Creio também que Tocqueville dificilmente poderá ser interpretado como estando a elogiar a "escravização igualitária". Não é, aliás, possível entender Tocqueville se não se tiver em conta que a sua preocupação política fundamental foi tentar compreender de que forma se poderia evitar que a democracia (e os impulsos igualitários que lhe estão associados) acabassem por gerar uma tirania da maioria materializada num despotismo mais ou menos "doce".
Para Tocqueville, a "democracia" é inevitável na exacta medida em que a velha ordem aristocrática não é recuperável, e é a compreensão desse facto que o leva a preocupar-se com os graves perigos que os "instintos democráticos" acarretam. Ler Tocqueville sem previamente o enquadrar nesta tensão entre dois mundos (ou, mais propriamente, entre duas ordens) é, na minha opinião, uma pura perda de tempo.
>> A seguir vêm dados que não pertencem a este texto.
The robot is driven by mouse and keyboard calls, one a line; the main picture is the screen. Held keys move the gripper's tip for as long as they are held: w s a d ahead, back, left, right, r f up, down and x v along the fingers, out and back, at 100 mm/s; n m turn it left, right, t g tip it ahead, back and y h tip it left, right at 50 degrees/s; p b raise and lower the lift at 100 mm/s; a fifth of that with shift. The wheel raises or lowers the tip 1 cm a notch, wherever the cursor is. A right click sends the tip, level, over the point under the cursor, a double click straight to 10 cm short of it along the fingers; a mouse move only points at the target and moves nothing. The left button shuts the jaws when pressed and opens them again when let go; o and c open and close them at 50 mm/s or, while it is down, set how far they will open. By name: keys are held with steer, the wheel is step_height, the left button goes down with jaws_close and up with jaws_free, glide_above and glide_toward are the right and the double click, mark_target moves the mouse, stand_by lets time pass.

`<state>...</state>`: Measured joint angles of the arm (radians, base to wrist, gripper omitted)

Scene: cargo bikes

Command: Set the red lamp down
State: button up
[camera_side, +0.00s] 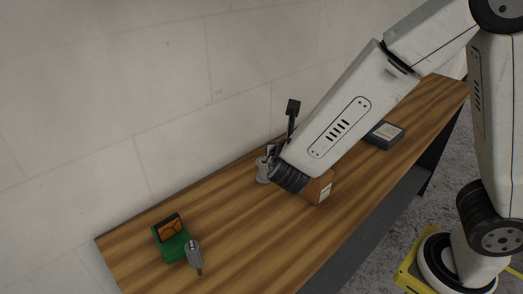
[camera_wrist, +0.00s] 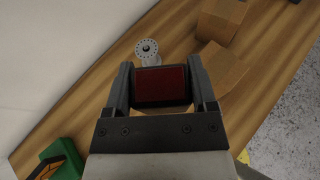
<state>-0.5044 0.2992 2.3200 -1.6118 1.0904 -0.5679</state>
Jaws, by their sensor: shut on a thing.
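The red lamp (camera_wrist: 160,86) shows in the wrist view as a red rectangular face with a dark rim. It sits between the two fingers of my gripper (camera_wrist: 160,78), which is shut on it. In the side view, my gripper (camera_side: 270,155) is over the back part of the wooden bench (camera_side: 235,205), near the wall. My arm largely hides the lamp there. I cannot tell whether the lamp touches the bench.
A grey round part (camera_side: 262,173) stands close by my gripper; it also shows in the wrist view (camera_wrist: 147,50). A brown box (camera_side: 319,187) is right of it. A dark box (camera_side: 384,135) lies farther right. A green item (camera_side: 171,243) and grey tool (camera_side: 194,254) are at left.

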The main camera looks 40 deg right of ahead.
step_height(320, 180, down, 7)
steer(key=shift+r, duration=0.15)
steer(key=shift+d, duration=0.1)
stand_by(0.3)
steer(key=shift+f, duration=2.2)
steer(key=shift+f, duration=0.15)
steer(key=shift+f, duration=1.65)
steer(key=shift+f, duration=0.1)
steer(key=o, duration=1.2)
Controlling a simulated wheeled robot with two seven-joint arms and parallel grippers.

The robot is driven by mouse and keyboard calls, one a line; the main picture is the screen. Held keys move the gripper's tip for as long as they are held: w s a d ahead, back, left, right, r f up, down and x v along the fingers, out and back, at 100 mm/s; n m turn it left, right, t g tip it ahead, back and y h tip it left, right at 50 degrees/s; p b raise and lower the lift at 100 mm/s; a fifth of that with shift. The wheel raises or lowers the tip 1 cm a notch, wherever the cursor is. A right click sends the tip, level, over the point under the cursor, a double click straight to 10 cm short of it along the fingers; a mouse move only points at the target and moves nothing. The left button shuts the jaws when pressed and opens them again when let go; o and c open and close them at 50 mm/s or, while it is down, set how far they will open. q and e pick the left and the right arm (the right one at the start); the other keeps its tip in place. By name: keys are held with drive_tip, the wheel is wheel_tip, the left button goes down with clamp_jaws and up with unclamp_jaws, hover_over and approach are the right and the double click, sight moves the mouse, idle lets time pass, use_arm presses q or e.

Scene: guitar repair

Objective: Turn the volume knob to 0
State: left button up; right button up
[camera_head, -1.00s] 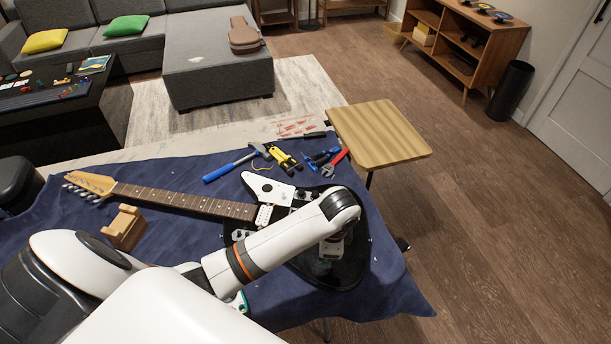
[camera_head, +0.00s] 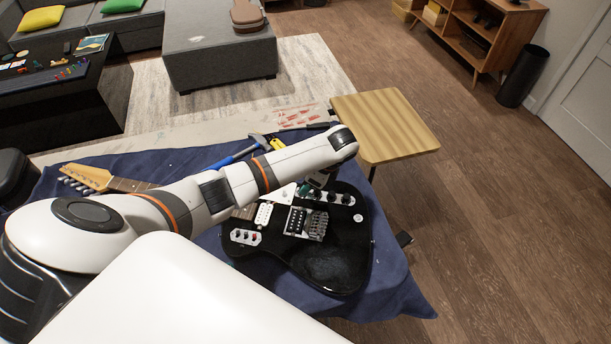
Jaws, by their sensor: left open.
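The electric guitar (camera_head: 335,262) lies flat, its black body toward the right and its neck partly hidden under my left arm. A row of dark control knobs (camera_head: 332,197) sits on a pale plate along the body's far edge. I cannot tell which one is the volume knob or read its setting. My left gripper (camera_head: 319,183) points down at the far end of this row, close above or beside the knobs. It is open, but its fingertips are small and partly hidden by the wrist, so contact is unclear. My right gripper is out of view.
A blue cloth (camera_head: 395,285) covers the workbench under the guitar. A hammer (camera_head: 240,155) and other tools lie behind my left arm, partly hidden. A wooden stool top (camera_head: 384,125) stands at the bench's far right. A small switch plate (camera_head: 246,237) is on the guitar's near side.

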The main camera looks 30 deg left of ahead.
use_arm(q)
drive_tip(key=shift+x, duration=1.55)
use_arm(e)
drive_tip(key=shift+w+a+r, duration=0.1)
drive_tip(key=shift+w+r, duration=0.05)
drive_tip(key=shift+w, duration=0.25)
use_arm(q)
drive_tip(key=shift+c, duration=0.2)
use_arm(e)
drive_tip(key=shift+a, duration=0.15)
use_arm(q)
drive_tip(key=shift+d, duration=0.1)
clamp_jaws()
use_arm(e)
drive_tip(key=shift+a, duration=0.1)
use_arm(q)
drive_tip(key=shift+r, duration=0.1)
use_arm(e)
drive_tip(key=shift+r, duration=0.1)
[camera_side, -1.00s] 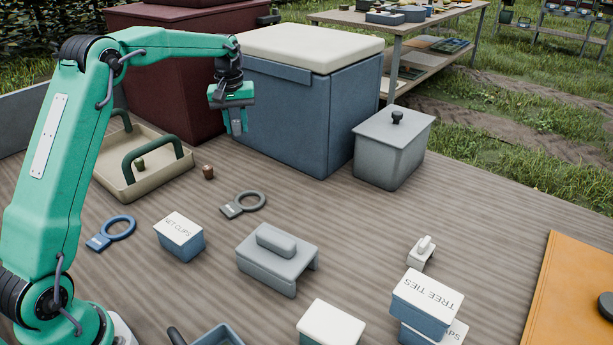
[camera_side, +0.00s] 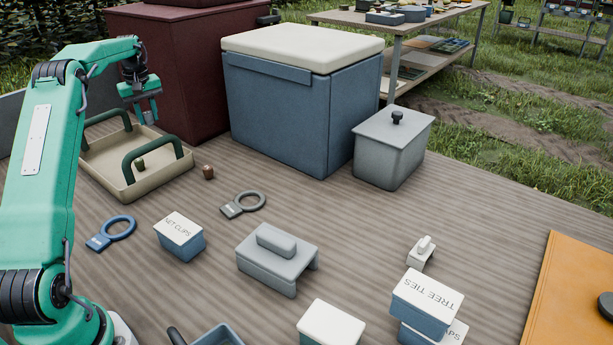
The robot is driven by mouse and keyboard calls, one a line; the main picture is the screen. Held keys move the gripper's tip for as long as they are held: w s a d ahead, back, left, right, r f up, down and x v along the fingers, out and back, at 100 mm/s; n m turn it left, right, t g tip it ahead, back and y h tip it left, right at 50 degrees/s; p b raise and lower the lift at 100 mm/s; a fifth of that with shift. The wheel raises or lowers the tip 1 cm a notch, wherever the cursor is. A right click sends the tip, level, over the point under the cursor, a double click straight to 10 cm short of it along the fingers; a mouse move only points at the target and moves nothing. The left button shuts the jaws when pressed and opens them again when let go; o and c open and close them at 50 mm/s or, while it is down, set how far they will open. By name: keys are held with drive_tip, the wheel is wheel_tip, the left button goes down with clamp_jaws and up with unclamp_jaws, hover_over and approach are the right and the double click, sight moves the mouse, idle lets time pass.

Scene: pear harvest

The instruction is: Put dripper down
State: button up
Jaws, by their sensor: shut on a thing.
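My gripper (camera_side: 150,116) is at the upper left, raised above the far right end of the beige tray (camera_side: 112,181) and in front of the dark red box. It points down and its jaws are shut on a small thing, taken to be the dripper, which is hidden between the fingers. The tray has two green handles. A small olive-green piece (camera_side: 140,164) lies in the tray. A small brown piece (camera_side: 208,172) lies on the table just right of the tray.
The dark red box (camera_side: 180,80) and blue cooler (camera_side: 275,110) stand behind. A grey lidded bin (camera_side: 390,155) is right of the cooler. Blue (camera_side: 118,228) and grey (camera_side: 250,201) ring tools, a net clips box (camera_side: 180,236) and a grey handled block (camera_side: 277,260) lie nearer.

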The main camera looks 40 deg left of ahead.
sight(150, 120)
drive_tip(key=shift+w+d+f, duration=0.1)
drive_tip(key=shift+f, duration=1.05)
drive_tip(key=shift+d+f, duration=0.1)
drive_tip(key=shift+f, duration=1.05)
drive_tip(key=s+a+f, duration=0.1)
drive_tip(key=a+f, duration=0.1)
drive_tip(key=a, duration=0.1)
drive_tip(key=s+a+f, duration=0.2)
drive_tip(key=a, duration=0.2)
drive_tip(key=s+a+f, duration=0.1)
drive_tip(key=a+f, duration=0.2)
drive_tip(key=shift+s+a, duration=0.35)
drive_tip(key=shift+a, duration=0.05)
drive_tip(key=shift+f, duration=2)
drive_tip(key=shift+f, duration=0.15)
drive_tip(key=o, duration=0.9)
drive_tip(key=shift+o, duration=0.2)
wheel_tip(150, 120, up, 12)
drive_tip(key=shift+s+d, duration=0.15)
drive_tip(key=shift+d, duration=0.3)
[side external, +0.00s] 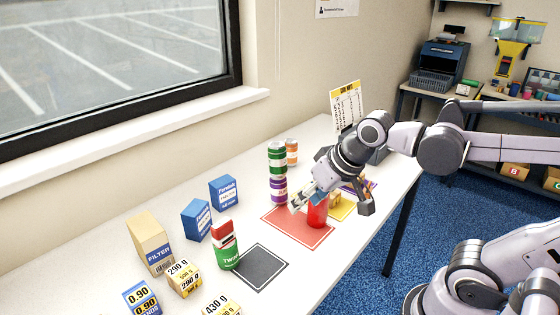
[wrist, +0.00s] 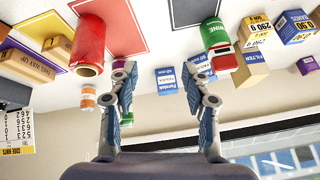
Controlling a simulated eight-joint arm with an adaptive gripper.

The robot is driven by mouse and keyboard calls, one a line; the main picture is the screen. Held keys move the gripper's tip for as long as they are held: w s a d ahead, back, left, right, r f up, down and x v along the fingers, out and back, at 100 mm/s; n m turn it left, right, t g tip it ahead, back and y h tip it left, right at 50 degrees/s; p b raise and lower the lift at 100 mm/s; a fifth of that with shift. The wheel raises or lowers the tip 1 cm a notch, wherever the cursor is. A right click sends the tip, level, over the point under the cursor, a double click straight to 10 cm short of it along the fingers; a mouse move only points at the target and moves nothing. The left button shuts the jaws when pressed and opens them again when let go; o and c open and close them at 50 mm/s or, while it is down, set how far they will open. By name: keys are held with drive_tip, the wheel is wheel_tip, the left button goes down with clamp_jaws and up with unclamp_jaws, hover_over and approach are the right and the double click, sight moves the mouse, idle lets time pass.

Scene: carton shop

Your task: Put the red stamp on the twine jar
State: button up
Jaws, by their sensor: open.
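The red stamp (side external: 222,234), a small red block with a white band, sits on top of the green twine jar (side external: 228,259), which stands upright at the left edge of a dark square mat. In the wrist view, where the scene appears upside down, the stamp (wrist: 224,63) is at the jar's (wrist: 214,36) top end. In the wrist view nothing is between my fingertips (wrist: 162,74).
The dark mat (side external: 262,268) has bare room beside the jar. Stacked green and purple cans (side external: 278,175) stand behind my gripper. Blue boxes (side external: 197,220), a filter box (side external: 151,244) and several weight-marked boxes (side external: 184,279) crowd the left.

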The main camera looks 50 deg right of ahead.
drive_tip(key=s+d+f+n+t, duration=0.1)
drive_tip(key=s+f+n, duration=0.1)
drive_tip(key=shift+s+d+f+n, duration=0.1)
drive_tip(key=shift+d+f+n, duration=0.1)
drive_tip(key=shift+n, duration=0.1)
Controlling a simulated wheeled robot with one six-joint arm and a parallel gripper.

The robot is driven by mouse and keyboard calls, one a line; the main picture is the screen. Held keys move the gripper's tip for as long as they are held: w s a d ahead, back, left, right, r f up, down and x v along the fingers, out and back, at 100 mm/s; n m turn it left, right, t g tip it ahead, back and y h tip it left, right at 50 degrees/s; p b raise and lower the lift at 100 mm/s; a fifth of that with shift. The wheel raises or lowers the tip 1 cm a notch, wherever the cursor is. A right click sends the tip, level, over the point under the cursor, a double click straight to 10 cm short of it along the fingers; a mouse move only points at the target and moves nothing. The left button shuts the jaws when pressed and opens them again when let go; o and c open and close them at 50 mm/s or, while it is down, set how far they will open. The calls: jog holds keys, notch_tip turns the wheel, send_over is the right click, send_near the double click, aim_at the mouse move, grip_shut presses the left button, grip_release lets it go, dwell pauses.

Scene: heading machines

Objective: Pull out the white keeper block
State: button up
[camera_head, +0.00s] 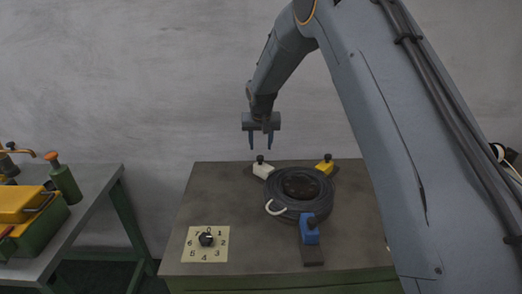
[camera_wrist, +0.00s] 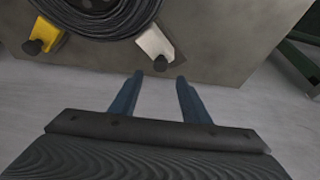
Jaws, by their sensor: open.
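My gripper (camera_head: 261,146) hangs above and behind the white block, fingers pointing down. In the wrist view its two blue fingers (camera_wrist: 160,78) are apart with nothing between them.
A yellow block (camera_head: 325,165) and a blue block (camera_head: 309,230) also sit at the coil's edge. A pale hook (camera_head: 275,208) lies at its left. A numbered dial (camera_head: 206,240) is at the table's front left. A side bench (camera_head: 85,190) stands left, beyond a gap.

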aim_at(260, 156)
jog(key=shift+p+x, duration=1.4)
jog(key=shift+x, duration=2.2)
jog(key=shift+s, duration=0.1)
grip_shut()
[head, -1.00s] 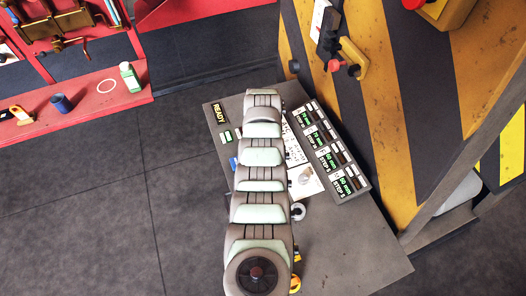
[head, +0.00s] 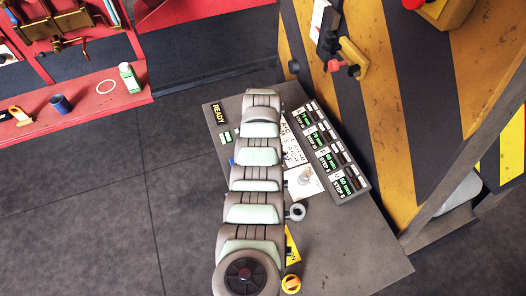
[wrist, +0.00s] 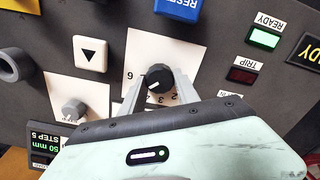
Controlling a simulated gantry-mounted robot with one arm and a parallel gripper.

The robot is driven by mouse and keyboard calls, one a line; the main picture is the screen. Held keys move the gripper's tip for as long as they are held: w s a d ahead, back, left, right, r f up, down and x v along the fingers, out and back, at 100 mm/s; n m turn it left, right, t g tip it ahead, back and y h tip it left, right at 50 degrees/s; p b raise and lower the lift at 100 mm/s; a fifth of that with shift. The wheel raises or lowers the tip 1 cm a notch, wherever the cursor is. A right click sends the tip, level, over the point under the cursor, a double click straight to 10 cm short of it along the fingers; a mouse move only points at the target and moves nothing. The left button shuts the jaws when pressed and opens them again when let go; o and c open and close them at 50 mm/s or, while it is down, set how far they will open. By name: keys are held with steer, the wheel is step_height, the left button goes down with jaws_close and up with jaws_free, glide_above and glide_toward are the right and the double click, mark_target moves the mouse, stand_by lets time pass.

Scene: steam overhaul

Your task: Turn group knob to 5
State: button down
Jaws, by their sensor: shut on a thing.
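The group knob (wrist: 161,75) is a round black knob with a white pointer line, on a white plate with a printed number scale. The scale appears upside down in the wrist view; a 6 shows left of the knob, and a 3 and 2 below it. The pointer mark slants toward the lower left; I cannot tell exactly which number it meets. My gripper (wrist: 160,88) is shut on the knob, with one grey finger on each side. Part of the scale is hidden by the fingers. In the head view my arm hides the knob and gripper.
The panel has a blue RESET button (wrist: 178,8), a white arrow button (wrist: 90,53), a lit green READY lamp (wrist: 264,38), a dark red TRIP lamp (wrist: 241,75) and a small grey knob (wrist: 74,110). Step displays (head: 325,150) line the console's right side; a striped wall (head: 385,120) stands beyond.

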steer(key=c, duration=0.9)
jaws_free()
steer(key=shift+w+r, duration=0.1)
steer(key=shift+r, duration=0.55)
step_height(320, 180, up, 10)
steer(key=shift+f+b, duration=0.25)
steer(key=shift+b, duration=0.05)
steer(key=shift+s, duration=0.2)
Isto dito, o post Exame escrito de Rui Tavares contém algumas observações pertinentes, nomeadamente quanto ao carácter efémero da América objecto dos escritos de Tocqueville:

Essa América era uma federação de tal forma flexível que permitiria a secessão de estados. Passado umas décadas, a Guerra Civil (por boas ou más razões) acabou brutalmente com essas ilusões, e provocou no processo umas dez vezes mais de mortos do que o Terror francês. Por coincidência, os neo-conservadores usam Lincoln como um exemplo do presidente que Bush deveria ser (isto até seria divertido se não fosse triste) porque Lincoln não hesitou em desrespeitar a Constituição e a Lei para impôr aquilo que considerava ser o Bem, ou seja, por ter sido o carrasco (mais uma vez, por boas ou más razões) do espírito que Tocqueville descreveu na sua obra.


e também quanto à necessidade de ter alguma cautela face a obras que "proclamam a propensão quase-natural de povos para a servidão ou a liberdade, a eficiência ou a corrupção, a riqueza ou a pobreza", um julgamento que, no entanto, creio que se aplica bem mais a A Ética Protestante e o Espírito do Capitalismo, de Max Weber (uma obra pela qual, apesar de liberal, também não tenho especial simpatia), do que a qualquer das obras de Tocqueville.